> _SUPPLIED RECORDS_
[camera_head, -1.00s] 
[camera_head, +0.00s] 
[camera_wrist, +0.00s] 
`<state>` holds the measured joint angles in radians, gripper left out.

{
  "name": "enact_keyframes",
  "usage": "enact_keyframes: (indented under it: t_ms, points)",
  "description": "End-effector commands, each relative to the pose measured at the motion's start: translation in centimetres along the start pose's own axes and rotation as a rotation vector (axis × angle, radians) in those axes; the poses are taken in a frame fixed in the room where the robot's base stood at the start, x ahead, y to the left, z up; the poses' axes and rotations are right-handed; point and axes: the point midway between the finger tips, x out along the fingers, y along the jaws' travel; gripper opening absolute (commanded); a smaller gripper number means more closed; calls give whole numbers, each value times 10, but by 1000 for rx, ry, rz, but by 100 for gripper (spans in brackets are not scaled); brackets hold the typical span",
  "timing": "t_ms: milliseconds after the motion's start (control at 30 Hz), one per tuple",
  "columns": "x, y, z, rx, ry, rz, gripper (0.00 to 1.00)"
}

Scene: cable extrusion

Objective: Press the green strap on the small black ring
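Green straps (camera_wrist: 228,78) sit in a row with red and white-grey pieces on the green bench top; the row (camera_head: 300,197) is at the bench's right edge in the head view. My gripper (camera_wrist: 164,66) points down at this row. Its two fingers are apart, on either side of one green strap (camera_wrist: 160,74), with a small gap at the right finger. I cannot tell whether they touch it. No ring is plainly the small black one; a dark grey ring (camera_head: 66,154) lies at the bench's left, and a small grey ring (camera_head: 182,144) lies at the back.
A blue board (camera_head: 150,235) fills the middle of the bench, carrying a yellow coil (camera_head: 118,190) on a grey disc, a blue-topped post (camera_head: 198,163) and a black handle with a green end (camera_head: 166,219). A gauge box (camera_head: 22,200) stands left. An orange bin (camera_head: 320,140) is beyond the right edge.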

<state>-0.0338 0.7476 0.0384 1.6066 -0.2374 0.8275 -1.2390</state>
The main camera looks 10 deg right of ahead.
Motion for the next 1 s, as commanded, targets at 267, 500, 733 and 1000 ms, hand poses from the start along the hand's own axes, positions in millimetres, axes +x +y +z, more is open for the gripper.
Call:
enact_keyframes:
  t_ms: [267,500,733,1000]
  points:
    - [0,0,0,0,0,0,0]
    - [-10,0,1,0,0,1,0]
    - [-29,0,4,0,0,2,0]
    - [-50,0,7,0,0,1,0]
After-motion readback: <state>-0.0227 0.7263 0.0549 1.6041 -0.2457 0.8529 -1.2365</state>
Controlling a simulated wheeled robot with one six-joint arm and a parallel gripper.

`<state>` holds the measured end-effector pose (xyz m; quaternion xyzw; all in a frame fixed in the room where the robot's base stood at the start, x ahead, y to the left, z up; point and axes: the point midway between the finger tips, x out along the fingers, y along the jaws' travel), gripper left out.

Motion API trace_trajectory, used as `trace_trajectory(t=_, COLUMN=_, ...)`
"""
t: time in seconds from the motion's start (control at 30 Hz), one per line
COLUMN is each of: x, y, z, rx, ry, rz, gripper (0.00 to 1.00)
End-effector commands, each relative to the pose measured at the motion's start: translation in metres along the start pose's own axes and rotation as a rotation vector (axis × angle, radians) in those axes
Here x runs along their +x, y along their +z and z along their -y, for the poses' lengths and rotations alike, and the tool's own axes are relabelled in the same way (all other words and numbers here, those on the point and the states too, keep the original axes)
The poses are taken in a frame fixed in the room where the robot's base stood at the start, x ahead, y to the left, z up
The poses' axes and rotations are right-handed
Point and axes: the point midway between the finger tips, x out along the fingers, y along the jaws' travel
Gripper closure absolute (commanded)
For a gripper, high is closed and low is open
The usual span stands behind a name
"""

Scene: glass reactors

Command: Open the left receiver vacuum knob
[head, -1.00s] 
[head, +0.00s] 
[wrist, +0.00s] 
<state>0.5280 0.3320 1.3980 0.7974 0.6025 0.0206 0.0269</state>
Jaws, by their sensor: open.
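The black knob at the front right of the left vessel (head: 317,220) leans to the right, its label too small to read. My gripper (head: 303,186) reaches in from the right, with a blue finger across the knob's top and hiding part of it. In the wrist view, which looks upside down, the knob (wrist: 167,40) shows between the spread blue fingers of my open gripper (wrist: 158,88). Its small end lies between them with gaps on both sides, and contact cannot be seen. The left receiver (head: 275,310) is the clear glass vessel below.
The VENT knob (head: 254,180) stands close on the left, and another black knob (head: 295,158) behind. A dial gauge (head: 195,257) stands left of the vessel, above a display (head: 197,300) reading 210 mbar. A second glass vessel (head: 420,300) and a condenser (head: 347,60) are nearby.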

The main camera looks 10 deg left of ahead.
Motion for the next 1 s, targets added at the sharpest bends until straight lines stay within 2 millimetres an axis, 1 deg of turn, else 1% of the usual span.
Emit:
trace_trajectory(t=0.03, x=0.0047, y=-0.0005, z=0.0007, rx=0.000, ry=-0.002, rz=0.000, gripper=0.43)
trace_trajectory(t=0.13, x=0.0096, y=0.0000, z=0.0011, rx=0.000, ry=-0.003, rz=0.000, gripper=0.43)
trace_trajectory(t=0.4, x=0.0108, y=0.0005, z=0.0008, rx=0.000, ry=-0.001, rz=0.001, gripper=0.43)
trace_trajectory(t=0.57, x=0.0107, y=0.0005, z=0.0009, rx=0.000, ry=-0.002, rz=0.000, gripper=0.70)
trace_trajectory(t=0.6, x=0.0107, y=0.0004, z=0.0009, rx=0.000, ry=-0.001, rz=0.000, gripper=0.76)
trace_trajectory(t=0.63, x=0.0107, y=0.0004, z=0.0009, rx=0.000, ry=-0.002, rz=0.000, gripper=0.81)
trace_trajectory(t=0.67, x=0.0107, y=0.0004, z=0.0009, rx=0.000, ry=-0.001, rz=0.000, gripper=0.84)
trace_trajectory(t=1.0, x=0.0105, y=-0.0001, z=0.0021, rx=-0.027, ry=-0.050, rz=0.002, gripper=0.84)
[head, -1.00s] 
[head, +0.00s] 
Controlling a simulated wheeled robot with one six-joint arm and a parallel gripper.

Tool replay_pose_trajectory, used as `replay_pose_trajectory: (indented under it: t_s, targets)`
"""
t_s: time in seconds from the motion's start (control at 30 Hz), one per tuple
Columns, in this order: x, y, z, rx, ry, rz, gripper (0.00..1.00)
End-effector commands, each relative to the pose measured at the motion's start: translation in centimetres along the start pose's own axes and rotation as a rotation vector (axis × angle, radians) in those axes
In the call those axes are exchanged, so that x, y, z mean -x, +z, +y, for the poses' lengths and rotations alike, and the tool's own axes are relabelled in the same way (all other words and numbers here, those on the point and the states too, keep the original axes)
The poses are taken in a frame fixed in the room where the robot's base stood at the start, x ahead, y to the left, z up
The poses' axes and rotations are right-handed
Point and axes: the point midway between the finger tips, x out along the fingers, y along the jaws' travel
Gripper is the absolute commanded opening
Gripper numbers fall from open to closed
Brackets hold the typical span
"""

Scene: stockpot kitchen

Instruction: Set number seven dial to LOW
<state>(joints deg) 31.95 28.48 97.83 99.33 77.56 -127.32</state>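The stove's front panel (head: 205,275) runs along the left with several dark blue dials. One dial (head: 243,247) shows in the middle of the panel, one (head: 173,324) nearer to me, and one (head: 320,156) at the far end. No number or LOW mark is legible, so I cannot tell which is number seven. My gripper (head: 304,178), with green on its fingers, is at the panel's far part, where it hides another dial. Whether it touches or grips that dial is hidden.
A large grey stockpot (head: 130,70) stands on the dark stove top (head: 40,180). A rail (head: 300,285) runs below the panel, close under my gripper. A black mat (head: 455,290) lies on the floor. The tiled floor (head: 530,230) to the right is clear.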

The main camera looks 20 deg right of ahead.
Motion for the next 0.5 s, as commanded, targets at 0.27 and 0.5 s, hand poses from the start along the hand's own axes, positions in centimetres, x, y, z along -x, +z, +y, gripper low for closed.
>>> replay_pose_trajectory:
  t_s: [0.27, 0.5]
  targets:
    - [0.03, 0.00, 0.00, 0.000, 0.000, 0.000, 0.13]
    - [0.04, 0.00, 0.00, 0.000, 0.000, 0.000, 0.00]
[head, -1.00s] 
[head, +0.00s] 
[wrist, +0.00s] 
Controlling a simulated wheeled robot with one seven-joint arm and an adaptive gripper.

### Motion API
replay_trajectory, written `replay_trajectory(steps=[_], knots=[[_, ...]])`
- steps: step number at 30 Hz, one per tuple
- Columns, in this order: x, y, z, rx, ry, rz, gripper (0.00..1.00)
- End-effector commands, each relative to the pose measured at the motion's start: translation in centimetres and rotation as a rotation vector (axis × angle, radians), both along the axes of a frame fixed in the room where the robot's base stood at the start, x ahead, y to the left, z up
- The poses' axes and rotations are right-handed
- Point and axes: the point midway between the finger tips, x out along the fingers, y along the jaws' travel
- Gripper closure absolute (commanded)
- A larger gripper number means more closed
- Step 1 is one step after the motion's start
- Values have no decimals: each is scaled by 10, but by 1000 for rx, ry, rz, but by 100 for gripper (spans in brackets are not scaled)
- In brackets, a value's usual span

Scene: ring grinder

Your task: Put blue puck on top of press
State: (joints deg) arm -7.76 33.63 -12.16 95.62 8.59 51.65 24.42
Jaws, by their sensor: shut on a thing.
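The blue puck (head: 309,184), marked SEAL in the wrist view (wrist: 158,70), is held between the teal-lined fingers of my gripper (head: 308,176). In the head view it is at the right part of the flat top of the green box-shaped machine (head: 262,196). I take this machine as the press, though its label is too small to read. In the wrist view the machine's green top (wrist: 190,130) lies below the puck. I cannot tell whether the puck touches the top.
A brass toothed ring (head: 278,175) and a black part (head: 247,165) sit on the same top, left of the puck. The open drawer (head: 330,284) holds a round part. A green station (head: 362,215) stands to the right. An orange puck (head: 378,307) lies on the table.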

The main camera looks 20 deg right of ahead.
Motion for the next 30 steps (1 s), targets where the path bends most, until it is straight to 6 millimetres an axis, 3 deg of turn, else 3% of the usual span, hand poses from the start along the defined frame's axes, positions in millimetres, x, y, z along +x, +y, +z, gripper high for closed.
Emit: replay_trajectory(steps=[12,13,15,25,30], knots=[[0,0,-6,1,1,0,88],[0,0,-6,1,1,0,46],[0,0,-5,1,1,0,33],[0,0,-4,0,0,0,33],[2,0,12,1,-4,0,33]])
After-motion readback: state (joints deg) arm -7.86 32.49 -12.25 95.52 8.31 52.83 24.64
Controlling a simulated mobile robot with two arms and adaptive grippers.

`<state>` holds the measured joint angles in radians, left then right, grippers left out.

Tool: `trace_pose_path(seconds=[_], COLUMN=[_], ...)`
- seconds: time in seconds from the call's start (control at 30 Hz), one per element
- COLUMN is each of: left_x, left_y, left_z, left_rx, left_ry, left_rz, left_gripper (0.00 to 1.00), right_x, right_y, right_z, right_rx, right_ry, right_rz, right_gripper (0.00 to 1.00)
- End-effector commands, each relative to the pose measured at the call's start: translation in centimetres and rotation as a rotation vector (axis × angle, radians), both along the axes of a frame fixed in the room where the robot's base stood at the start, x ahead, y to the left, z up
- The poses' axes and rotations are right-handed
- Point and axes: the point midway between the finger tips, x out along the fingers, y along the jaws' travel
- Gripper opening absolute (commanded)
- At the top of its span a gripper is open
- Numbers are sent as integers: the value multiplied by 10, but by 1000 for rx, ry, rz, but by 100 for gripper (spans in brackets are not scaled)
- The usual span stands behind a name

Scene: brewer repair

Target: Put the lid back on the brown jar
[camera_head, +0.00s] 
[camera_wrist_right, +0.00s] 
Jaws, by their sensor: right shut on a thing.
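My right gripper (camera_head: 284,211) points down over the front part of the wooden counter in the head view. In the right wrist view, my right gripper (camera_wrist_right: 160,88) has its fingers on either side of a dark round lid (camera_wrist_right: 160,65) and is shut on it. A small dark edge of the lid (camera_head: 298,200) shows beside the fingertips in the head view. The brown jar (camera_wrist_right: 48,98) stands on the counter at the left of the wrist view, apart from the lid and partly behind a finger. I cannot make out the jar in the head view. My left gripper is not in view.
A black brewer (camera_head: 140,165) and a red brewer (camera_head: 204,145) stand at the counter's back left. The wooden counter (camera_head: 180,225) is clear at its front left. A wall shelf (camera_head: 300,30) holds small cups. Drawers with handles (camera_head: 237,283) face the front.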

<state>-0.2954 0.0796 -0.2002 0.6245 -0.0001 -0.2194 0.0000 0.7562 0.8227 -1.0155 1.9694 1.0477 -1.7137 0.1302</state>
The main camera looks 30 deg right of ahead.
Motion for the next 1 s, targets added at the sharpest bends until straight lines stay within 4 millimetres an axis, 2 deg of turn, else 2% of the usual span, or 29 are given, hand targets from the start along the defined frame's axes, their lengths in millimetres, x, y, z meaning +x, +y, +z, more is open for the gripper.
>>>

> _STATED TASK_
Where a line in the material above holds "stay", copy that line.

> _REPLY_
Motion for the next 1 s, targets added at the sharpest bends until straight lines stay within 2 millimetres an axis, 1 deg of turn, else 1% of the usual span.
Motion for the next 1 s, targets added at the sharpest bends until straight lines stay within 4 millimetres an axis, 2 deg of turn, else 2% of the usual span, or 29 are given, hand targets from the start along the defined frame's axes, their lengths in millimetres, x, y, z meaning +x, +y, +z, more is open for the gripper.

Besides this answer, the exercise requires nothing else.